--- start RECORD LIST ---

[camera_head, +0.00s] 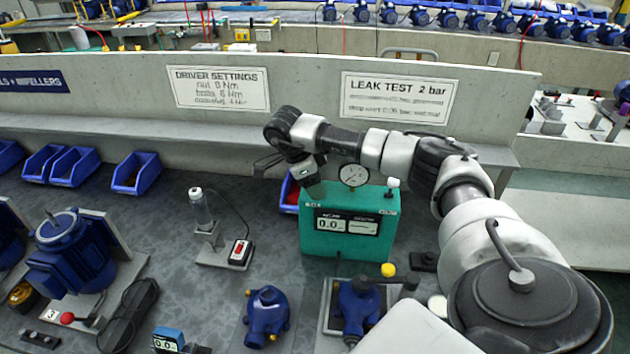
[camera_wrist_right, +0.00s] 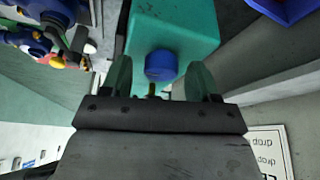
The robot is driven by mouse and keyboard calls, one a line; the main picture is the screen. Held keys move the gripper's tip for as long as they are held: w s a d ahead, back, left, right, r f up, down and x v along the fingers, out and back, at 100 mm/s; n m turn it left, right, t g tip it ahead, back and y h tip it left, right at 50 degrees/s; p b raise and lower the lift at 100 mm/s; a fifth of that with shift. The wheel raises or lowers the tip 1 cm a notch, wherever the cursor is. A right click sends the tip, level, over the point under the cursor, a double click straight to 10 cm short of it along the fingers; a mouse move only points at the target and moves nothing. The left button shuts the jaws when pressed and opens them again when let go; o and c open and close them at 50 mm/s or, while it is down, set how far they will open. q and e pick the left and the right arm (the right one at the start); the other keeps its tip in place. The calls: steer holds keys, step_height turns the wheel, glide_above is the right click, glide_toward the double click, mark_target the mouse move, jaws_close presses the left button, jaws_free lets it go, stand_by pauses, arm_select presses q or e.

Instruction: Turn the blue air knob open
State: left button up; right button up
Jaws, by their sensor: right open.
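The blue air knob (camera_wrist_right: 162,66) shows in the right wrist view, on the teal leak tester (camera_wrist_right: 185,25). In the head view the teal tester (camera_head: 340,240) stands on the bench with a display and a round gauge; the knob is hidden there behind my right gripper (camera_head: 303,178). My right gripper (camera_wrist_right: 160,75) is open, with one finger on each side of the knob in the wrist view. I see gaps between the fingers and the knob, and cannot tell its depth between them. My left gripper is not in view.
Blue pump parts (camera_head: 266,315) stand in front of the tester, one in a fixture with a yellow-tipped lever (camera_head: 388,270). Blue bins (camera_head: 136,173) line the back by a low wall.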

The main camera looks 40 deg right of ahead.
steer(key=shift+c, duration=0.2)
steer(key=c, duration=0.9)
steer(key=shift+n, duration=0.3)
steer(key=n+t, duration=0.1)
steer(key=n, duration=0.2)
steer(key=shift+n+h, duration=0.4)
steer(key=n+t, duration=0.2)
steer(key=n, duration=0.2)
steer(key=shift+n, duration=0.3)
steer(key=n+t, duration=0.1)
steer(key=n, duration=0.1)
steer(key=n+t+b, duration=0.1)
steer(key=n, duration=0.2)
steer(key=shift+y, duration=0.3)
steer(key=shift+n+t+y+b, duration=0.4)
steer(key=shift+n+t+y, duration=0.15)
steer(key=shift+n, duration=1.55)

--- end RECORD LIST ---
--- start RECORD LIST ---

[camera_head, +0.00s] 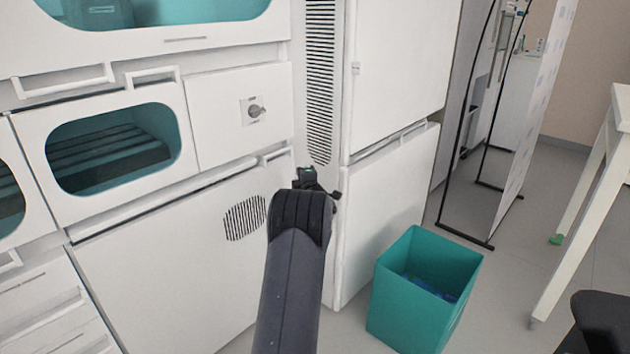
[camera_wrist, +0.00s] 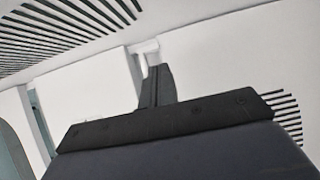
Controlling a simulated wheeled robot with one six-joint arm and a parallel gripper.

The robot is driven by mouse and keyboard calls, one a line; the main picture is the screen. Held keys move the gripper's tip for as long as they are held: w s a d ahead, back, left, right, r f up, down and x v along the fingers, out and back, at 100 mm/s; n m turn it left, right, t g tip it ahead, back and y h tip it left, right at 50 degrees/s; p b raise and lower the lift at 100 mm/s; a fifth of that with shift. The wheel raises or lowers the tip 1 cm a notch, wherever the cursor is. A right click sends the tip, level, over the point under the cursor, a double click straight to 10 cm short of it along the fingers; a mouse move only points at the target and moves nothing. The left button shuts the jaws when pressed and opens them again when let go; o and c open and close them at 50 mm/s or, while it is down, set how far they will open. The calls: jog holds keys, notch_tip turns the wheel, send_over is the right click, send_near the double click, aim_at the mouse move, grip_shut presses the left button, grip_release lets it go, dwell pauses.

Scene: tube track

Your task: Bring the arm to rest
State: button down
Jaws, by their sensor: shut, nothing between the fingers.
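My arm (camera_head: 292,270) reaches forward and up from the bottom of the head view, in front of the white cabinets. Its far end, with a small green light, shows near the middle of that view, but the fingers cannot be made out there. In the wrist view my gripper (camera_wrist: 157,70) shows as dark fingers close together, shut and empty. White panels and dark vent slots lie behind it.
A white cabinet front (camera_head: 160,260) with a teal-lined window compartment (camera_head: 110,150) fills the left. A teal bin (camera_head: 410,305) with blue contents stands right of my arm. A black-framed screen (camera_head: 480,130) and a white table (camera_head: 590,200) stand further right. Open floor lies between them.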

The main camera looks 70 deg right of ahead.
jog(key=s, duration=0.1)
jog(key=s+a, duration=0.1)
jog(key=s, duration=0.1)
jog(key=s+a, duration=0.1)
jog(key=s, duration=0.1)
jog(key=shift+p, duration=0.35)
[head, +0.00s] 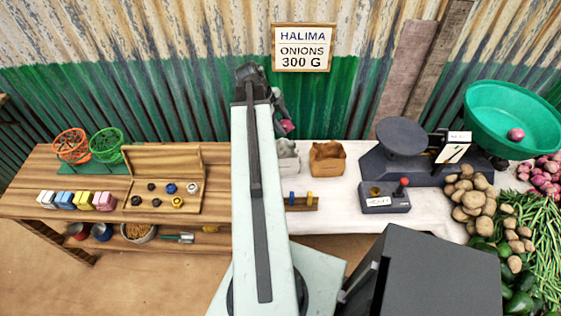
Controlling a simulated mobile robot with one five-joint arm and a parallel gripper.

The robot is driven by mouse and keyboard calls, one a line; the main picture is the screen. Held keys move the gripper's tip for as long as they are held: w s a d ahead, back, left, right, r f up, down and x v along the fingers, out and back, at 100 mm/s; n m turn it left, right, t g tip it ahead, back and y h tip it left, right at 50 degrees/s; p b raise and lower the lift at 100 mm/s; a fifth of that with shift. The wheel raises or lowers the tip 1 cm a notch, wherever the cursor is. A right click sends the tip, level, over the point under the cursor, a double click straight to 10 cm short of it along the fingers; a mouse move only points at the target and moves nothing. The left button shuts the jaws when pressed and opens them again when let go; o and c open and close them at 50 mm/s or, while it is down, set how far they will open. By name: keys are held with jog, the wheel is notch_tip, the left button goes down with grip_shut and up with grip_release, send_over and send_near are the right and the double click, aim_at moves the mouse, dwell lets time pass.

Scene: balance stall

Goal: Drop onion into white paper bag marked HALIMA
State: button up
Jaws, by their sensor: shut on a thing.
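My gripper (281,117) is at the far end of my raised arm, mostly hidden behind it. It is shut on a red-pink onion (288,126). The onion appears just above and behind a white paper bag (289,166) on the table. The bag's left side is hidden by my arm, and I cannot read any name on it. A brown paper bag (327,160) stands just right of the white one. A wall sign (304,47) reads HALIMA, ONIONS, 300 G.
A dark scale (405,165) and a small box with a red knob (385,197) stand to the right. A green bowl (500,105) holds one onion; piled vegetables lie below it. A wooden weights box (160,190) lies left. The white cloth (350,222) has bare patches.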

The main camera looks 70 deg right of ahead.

--- end RECORD LIST ---

| GOAL |
Return every line in the listing that contains the word "State".

| RIGHT ANSWER |
State: left button up; right button up
State: button down
State: button up

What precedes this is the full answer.